In separate court filings this week, lawyers for Amazon and the Big Five publishers said that a revived class action suit accusing them of colluding to fix e-book prices is not significantly different from the case that was dismissed in September for lack of evidence, and should not be allowed to go forward.
“Defendants’ actions remain better explained as independent, self-interested business decisions than as an illogical conspiracy to entrench Amazon at the publisher defendants’ expense,” reads a letter from the publishers’ lawyers, requesting a pre-motion conference ahead of filing a formal motion to dismiss. “To state a claim, plaintiffs must—but fail to—allege concerted action and a specific intent to monopolize.”

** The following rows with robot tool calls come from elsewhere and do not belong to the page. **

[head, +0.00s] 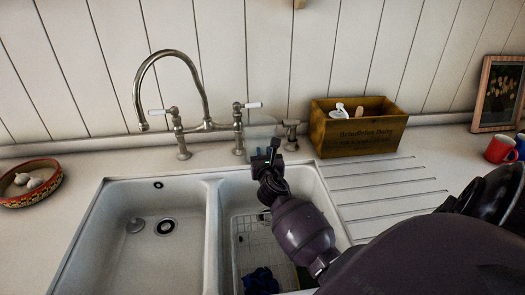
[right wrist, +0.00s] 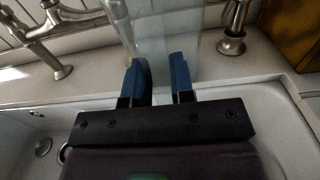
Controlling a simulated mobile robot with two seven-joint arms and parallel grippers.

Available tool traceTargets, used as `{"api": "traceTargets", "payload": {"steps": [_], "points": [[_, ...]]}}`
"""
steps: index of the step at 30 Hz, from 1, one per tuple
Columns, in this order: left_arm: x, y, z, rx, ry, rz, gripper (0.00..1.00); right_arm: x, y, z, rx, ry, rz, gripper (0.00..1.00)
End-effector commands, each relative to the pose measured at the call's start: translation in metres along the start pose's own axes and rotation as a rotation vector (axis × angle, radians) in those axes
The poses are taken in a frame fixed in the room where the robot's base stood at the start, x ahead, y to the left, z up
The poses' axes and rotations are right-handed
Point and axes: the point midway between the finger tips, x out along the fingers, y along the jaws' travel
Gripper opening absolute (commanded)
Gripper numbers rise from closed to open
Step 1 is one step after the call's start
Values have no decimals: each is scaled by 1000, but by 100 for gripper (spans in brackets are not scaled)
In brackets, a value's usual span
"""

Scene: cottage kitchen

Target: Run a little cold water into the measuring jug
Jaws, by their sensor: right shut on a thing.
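The measuring jug (head: 262,131) is clear and hard to make out behind my right gripper in the head view. It shows better in the right wrist view (right wrist: 162,35), just beyond the blue fingertips. My right gripper (head: 264,155) is shut on the jug at the back of the right basin; which part it grips is unclear. The metal bridge tap (head: 208,125) stands behind the sink, with white levers at left (head: 157,112) and right (head: 253,105). Its spout (head: 143,126) points left, away from the jug. No running water shows. My left gripper is out of view.
The left basin (head: 140,260) is empty. The right basin holds a wire rack (head: 254,245) and a dark blue cloth (head: 260,281). A wooden box (head: 357,132), a small metal fitting (head: 291,135), red mug (head: 498,149) and patterned bowl (head: 30,182) stand on the counter.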

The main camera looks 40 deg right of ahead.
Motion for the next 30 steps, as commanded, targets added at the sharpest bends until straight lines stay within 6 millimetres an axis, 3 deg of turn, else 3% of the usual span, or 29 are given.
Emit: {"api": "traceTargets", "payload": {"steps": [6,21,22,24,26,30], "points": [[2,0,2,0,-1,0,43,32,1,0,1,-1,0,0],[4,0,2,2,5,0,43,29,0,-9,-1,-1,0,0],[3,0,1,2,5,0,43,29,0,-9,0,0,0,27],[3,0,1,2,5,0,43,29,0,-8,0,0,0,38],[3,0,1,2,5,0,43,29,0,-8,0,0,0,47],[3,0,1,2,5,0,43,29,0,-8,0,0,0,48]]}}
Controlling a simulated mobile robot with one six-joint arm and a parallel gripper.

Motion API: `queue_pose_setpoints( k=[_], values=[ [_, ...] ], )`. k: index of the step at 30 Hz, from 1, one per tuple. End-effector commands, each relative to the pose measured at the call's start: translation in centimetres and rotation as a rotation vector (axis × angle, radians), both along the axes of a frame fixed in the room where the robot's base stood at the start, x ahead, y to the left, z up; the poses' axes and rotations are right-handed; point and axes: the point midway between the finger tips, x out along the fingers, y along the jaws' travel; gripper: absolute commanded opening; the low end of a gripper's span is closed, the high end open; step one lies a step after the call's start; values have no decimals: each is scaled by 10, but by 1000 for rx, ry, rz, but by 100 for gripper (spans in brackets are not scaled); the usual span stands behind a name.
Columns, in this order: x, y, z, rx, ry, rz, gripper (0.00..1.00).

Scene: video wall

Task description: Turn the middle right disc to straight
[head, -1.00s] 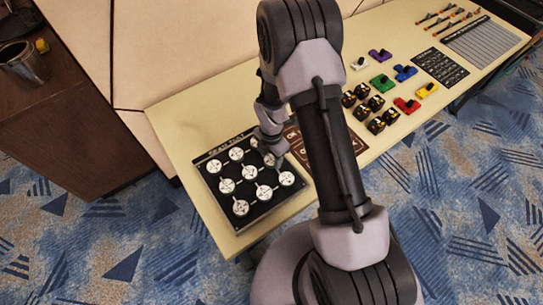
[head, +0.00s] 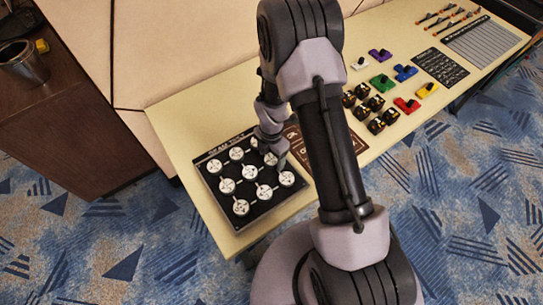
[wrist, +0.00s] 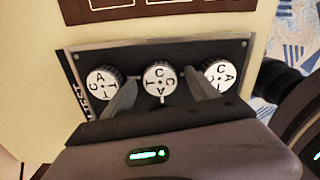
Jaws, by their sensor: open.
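The black disc panel (head: 207,180) lies on the pale table and carries white lettered discs in rows of three. The middle right disc (head: 270,159) shows in the head view, close to my gripper (head: 281,163). In the wrist view the same disc (wrist: 160,80) is in the centre of a row of three, with black letters on its white face; its exact turn is hard to read. My gripper (wrist: 159,88) is open, one finger on each side of this disc. I cannot tell whether the fingers touch it. The lower finger parts partly cover the panel.
Neighbouring discs stand close on both sides, left (wrist: 105,81) and right (wrist: 220,76) in the wrist view. A brown board (head: 294,140) lies beside the panel, partly behind my arm. Coloured blocks, such as a red one (head: 407,105), stand farther along the table.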

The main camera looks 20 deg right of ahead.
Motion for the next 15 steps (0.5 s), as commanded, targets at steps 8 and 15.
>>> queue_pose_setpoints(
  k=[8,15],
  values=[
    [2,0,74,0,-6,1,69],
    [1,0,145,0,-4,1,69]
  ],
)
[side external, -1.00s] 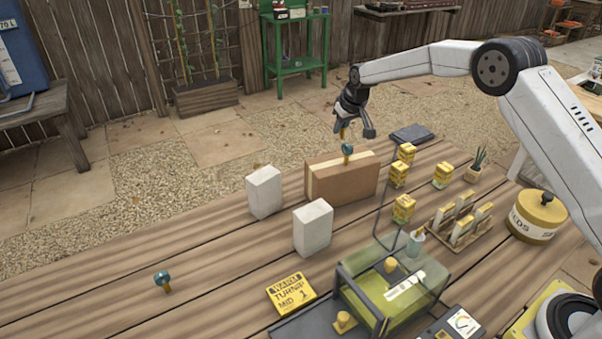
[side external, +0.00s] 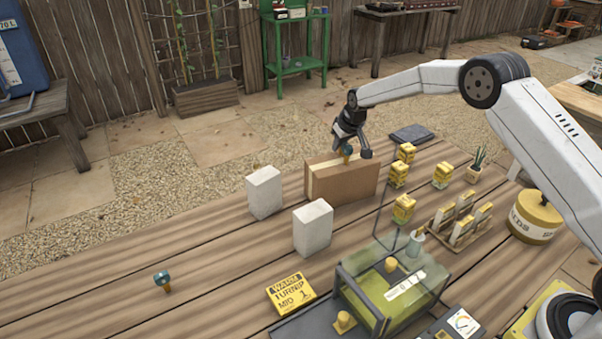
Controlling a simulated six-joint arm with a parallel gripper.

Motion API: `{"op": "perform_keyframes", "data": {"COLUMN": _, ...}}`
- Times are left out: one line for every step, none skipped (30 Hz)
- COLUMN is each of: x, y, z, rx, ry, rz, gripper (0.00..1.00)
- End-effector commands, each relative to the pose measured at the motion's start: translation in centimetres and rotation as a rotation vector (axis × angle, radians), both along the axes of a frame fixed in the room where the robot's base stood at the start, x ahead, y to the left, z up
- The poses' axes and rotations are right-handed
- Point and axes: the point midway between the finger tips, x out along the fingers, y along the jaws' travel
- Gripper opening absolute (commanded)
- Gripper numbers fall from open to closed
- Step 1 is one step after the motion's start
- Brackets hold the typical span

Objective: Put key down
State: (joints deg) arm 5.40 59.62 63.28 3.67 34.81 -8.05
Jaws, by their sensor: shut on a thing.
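A small key with a teal head and a brass-coloured stem (side external: 347,151) is at the top of the brown box (side external: 352,182). I cannot tell whether its stem sits in the box or only touches it. My gripper (side external: 350,149) points down over the box, with its fingers on either side of the teal head, shut on it. The fingers partly cover the key. A second, similar teal-headed piece (side external: 162,281) stands apart on the wooden table at the lower left.
Several yellow blocks (side external: 398,175), a seed rack (side external: 462,222) and a glass-sided case (side external: 395,290) crowd the right. A yellow sign (side external: 291,293) lies in front. The table's left side is mostly clear.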

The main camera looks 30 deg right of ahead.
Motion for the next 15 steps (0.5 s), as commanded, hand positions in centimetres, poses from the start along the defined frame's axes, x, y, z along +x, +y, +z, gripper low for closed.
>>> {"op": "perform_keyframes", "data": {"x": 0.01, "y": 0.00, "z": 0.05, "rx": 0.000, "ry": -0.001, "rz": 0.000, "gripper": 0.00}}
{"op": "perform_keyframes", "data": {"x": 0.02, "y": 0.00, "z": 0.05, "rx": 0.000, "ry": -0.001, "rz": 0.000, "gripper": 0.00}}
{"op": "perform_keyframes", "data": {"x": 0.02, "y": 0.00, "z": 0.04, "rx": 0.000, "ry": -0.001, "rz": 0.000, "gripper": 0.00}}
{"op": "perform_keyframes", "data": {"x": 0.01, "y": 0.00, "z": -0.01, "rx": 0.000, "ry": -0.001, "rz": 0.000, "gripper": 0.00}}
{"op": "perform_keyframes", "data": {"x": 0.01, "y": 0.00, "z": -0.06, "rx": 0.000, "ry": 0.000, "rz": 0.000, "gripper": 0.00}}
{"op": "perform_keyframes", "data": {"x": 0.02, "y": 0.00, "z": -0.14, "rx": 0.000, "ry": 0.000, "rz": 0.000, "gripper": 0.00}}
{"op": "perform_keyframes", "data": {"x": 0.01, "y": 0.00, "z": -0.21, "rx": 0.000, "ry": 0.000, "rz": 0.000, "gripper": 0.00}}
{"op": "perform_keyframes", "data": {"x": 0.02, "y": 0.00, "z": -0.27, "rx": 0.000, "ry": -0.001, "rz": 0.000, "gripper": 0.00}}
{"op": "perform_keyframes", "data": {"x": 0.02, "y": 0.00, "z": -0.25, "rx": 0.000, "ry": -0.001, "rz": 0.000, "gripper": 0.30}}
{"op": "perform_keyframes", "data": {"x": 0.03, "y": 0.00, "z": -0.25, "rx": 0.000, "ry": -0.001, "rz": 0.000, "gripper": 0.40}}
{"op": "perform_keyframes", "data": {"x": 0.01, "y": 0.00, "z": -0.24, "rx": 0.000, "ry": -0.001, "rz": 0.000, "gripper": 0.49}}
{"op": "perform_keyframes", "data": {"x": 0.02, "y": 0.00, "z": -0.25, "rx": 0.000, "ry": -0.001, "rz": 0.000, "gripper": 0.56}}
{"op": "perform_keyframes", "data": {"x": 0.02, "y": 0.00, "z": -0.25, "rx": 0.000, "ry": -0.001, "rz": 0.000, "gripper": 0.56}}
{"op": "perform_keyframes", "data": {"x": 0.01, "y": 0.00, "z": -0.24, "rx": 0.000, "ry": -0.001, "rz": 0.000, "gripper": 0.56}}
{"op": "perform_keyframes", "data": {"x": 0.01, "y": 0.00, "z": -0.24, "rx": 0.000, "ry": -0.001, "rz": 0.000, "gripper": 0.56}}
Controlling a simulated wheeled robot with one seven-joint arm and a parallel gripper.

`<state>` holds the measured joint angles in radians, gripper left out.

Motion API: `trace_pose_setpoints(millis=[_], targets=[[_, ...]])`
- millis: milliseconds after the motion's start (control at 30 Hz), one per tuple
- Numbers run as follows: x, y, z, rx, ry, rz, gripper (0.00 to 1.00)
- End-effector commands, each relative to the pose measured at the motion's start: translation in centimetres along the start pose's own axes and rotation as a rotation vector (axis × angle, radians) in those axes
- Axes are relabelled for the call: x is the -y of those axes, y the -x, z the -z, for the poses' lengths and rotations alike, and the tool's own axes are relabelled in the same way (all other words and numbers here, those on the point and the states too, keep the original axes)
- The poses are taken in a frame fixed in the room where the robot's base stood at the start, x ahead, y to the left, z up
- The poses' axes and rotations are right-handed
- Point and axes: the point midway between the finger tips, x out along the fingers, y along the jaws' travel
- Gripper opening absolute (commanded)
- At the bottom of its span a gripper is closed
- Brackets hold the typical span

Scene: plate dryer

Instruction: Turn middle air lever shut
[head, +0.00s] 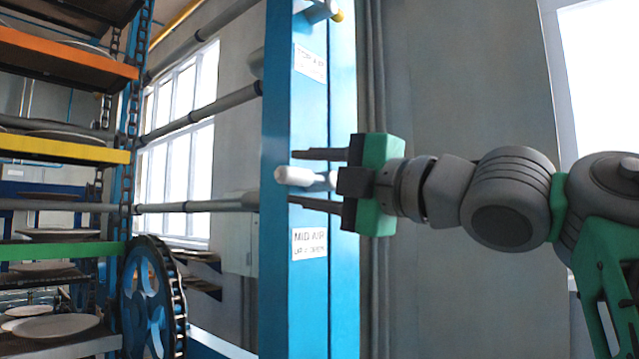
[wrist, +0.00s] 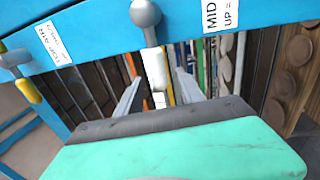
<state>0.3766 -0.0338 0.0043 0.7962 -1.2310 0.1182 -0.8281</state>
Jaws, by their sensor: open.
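The middle air lever (head: 293,176) has a white handle and sticks out from the blue post above the "MID AIR" label (head: 310,244). The palm hides part of the lever's surroundings.
The blue post (head: 279,100) stands close to my fingers. A yellow-tipped lever (head: 338,15) is higher up, by the "TOP AIR" label (head: 310,62). Grey pipes (head: 200,113) run left to a rack with plates (head: 55,325) and a blue chain wheel (head: 150,295).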

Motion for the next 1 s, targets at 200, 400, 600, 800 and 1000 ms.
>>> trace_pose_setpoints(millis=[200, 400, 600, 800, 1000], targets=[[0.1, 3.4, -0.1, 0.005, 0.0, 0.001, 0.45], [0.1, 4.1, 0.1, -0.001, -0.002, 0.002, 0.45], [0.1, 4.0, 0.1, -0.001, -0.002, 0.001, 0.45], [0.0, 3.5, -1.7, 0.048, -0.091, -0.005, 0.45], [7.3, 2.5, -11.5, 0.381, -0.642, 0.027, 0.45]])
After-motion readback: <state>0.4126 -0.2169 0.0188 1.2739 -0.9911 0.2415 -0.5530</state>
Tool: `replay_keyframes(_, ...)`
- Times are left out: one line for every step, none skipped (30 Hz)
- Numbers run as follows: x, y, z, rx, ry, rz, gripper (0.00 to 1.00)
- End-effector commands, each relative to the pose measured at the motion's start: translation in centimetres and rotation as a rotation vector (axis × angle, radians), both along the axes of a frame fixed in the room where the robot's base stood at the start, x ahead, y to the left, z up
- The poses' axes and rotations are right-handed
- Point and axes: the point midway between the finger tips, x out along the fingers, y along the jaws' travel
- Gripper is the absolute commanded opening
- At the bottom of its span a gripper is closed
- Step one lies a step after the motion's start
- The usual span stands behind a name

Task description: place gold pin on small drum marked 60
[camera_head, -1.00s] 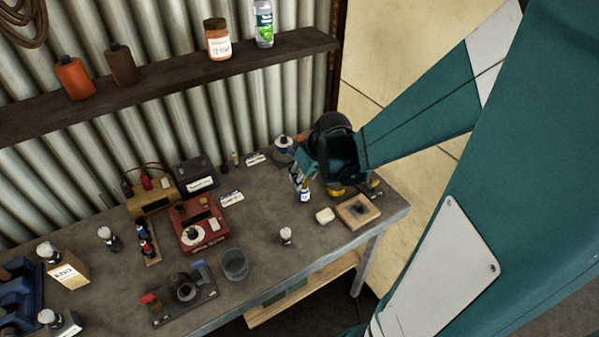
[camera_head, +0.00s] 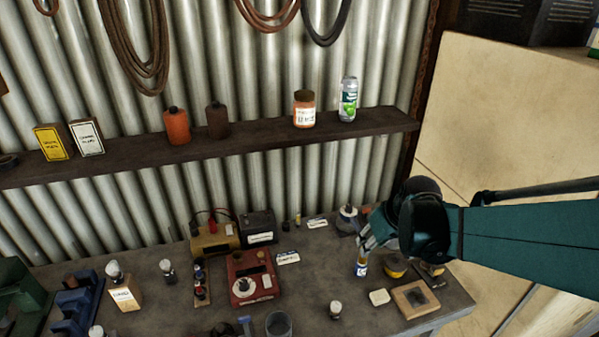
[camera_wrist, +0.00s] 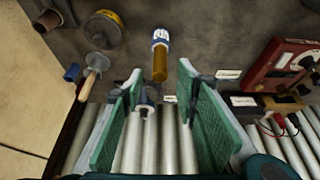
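A gold, amber-looking pin (camera_wrist: 160,66) is in line with a small drum with a blue-and-white band (camera_wrist: 160,38) in the wrist view. The pin appears to stand on the drum, its free end toward my gripper. In the head view the small drum (camera_head: 361,269) stands on the bench just below my gripper (camera_head: 366,241), which partly hides the pin. My gripper (camera_wrist: 160,75) is open in the wrist view. Its green pads are wide apart, one on each side of the pin's line, with visible gaps. The marking on the drum is too small to read.
A grey-blue container (camera_head: 347,219) is behind, near the corrugated wall. A red box (camera_head: 252,278) stands left. Bare bench lies between it and the drum.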

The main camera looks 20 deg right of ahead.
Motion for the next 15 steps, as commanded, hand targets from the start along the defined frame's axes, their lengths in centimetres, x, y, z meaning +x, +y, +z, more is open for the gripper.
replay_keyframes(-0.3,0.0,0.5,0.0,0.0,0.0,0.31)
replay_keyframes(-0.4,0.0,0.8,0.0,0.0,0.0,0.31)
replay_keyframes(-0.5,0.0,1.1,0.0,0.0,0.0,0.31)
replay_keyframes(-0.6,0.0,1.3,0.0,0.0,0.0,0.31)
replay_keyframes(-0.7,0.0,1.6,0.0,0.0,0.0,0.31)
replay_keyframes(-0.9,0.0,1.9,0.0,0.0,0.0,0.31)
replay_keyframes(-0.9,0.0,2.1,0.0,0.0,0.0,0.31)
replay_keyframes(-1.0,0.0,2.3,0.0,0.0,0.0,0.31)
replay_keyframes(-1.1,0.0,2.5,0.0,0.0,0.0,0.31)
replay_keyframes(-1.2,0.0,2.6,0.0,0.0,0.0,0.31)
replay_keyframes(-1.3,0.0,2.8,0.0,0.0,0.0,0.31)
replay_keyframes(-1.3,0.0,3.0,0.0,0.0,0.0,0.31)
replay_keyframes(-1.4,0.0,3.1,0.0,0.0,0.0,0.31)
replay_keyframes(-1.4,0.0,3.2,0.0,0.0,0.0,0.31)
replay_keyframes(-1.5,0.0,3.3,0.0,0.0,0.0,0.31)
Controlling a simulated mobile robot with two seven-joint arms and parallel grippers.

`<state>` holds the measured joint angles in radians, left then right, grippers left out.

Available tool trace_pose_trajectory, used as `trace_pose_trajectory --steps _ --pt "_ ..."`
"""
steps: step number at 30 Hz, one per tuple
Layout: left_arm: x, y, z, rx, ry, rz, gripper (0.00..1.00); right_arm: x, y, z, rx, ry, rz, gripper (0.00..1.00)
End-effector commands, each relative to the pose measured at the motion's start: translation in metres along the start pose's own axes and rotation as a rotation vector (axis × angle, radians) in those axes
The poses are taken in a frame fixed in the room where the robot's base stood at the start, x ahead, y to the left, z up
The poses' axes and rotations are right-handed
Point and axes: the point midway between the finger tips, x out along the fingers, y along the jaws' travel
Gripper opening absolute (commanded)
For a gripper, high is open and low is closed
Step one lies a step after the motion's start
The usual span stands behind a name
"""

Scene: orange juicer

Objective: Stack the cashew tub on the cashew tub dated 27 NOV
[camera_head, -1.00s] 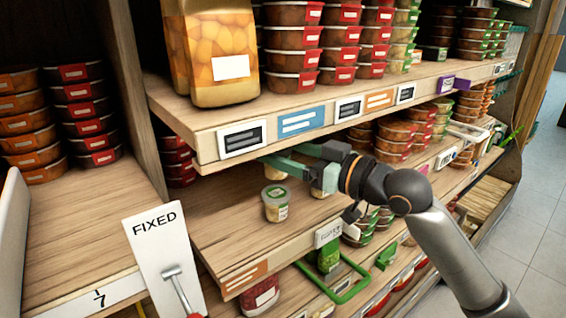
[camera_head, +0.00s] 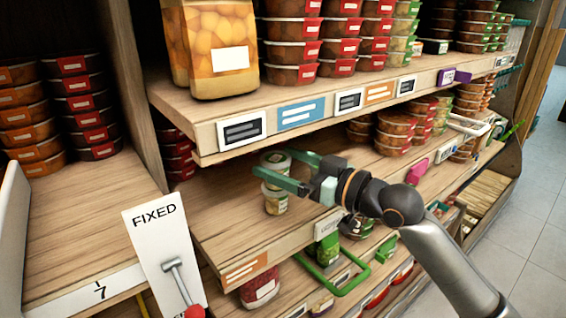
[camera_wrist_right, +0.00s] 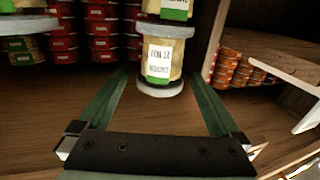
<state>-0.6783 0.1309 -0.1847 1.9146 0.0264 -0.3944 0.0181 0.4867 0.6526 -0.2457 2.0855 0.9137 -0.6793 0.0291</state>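My right gripper (camera_head: 262,166) comes in from the right under the upper shelf. Its two green fingers are spread apart, one at the near side and one at the far side of a pale cashew tub (camera_head: 275,158). Another pale tub (camera_head: 276,204) shows below the near finger. Whether the upper tub rests on the lower one or stands behind it, I cannot tell. In the right wrist view, a tub reading 27 NOV (camera_wrist_right: 160,58) appears upside down ahead between the open fingers (camera_wrist_right: 160,80). Another tub (camera_wrist_right: 172,8) adjoins it at the top edge. My left gripper is out of view.
The upper shelf (camera_head: 200,110) hangs close above my gripper. Red tub stacks (camera_head: 178,155) stand behind left; bare shelf (camera_head: 225,220) lies front left. A FIXED sign (camera_head: 160,240) stands front left.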

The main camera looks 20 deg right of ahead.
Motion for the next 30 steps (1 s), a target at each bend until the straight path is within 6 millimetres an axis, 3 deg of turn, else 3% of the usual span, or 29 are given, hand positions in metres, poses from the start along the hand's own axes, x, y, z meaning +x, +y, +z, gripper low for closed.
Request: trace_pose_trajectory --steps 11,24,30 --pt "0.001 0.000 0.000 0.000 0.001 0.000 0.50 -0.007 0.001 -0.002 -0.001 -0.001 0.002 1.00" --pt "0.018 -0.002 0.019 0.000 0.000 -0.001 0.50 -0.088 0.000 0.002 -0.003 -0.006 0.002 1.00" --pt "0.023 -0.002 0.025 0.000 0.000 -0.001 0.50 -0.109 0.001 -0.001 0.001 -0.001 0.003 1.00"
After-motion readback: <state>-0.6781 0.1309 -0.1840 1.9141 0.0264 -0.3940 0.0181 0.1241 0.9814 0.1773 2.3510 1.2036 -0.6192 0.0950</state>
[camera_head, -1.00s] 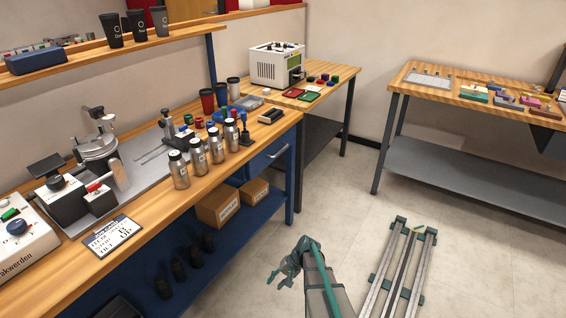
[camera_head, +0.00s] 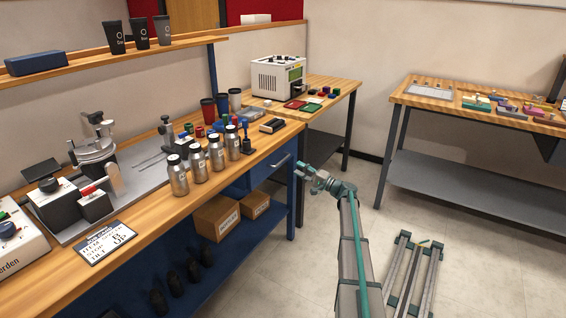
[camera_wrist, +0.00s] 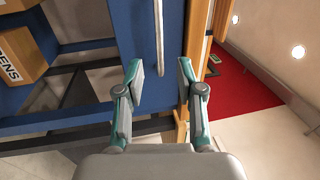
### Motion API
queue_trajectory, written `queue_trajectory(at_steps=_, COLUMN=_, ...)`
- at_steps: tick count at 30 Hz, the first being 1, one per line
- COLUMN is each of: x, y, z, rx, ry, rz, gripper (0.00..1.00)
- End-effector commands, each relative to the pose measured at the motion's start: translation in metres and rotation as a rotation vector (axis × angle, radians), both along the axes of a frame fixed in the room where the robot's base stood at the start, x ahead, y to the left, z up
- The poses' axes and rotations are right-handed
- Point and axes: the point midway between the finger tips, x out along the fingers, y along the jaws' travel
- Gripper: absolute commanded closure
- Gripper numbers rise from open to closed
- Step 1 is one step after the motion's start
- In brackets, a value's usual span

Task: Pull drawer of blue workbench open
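The blue workbench (camera_head: 262,216) stands at the left in the head view. Its blue drawer (camera_head: 262,176) is under the right end of the wooden top and looks shut. The drawer's silver handle (camera_head: 281,160) shows on its front. My gripper (camera_head: 306,170) is just right of the handle with a gap between them. In the wrist view, my gripper (camera_wrist: 160,78) is open and empty, fingers spread to both sides. The handle (camera_wrist: 159,35) appears as an upright bar between the two fingers, mostly beyond their tips, against the blue drawer front (camera_wrist: 125,25).
Bottles (camera_head: 215,155) stand on the workbench top. Cardboard boxes (camera_head: 216,217) sit on its lower shelf. A side table (camera_head: 345,90) with a white machine (camera_head: 275,77) adjoins behind. Another table (camera_head: 440,100) is at the right. The floor around my arm is mostly clear.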

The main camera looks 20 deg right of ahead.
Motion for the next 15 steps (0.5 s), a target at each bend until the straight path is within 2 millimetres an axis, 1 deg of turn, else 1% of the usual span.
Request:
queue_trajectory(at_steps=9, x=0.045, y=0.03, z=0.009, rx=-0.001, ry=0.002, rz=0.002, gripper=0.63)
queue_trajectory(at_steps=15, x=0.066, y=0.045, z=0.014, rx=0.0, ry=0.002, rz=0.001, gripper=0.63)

“While the [second amended complaint] has swelled plaintiffs’ allegations by more than 30 pages and 100 paragraphs, those additions overwhelmingly consist of repetitions of the same alleged facts from the [complaint] that the Court has already determined do not state a claim,” reads a letter from Amazon lawyers. “[The second complaint] should be dismissed with prejudice for all of the same reasons that the [case] was dismissed, plus additional reasons created by plaintiffs’ change in legal theory.”
The e-book case was first filed in the Southern District of New York on January 14, 2021, by Hagens Berman, the first firm to sue Apple and five major publishers for colluding to fix e-book prices in 2011. In addition, a second, associated suit was filed in March, 2021 (and later amended in July) on behalf of Evanston, Ill.–based indie bookseller Bookends & Beginnings, accusing Amazon and the Big Five publishers of a conspiracy to restrain price competition in the retail and online print trade book markets.
Amazon and the publishers have insisted from the outset that the suits are baseless and "irrational," and, crucially, that there is simply no evidence to suggest that the Big Five publishers coordinated to hand monopoly power to Amazon. And after a marathon July 27 hearing, magistrate judge Valerie Figueredo agreed, recommending that the presiding judge, Gregory Woods, toss both cases for lack of evidence. In two brief September 29 orders, Woods accepted Figeuredo's "well-reasoned" and "thorough" reports, and dismissed the cases.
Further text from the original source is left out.